St. Louis police, including Bosnian officials, dispute that race played a role in Begić’s murder. “People say black/white. I don’t say this,” Bijedić told Quartz. “A lot of black people are crying about this. You can’t say black/white about this. We do not know yet if this is a hate crime. The investigation is ongoing.”

Bijedić emphasized that Bosnians are protesting not only for more police in Bevo Mill, but for better police—police that understand the needs of a diverse community. In some ways, their complaints echo those expressed by black residents of Ferguson.

Everyone needs improved policing,” he says. “Not all police are bad. Not all citizens are bad. No one is perfect. We have to talk as civilized people, examining the issues and seeing what we can do. We need someone to train police on how to deal with different ethnic groups, how to interact with people of different nationalities. But we are told the city does not have the money.”

Bevo memorial closeup
The memorial for Zemir Begić in Bevo Mill.
Image: Sarah Kendzior

A memorial for Begić is located at the intersection where he was killed and the protest was held. “Greater love has no one than this: to lay down one’s life for one’s friends,” read a handmade sign, the Biblical passage referring to Begić’s efforts to protect his fiancé, Arijana Mujkanovic, before he was murdered. Mujkanovic says her finance, a singer who had recently moved to St. Louis, pushed her out of the way of the assailants as a final act of valor. Candles, teddy bears and balloons, left by a grieving community, surrounded it.
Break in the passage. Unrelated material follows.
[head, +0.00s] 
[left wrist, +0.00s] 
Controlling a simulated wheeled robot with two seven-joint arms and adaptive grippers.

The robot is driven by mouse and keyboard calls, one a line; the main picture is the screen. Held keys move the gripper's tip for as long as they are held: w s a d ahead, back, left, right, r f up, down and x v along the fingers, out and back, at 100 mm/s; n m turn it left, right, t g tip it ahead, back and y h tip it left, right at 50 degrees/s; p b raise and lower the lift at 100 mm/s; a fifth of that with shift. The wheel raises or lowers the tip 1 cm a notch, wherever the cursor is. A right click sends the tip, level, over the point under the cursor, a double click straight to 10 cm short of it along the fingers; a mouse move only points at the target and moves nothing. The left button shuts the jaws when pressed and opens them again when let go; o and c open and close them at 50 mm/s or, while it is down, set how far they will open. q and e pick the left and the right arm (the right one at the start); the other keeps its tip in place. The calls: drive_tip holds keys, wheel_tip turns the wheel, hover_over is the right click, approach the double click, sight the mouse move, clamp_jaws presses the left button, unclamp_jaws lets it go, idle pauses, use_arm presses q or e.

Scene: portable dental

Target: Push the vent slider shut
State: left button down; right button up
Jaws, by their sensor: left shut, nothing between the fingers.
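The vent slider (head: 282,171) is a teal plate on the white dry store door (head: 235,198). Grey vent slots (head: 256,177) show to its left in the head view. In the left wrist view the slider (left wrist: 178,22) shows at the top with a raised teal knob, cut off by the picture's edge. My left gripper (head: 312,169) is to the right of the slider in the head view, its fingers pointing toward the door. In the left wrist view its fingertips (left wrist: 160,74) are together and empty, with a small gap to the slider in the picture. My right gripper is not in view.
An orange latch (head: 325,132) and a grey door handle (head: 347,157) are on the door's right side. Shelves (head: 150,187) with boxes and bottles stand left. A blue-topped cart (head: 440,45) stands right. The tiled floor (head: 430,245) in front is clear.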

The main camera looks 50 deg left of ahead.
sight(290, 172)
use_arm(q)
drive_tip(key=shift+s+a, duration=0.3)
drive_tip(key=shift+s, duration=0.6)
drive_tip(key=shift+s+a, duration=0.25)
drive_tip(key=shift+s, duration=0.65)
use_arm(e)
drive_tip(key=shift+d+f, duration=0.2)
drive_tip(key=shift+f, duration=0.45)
Many will try to use the tragic death of Begić to further inflame tension in an already anguished region. On Dec. 5, another Bosnian was attacked, and the incident is being tentatively investigated as a hate crime.

But visiting Begić’s memorial tells a different story: four days after the murder, a black, middle-aged couple approached, holding a teddy bear and a balloon. With tears in their eyes, they placed the items at the memorial and walked away.

Empathy isn’t black nor white. All St. Louisians are wondering when the pain will stop.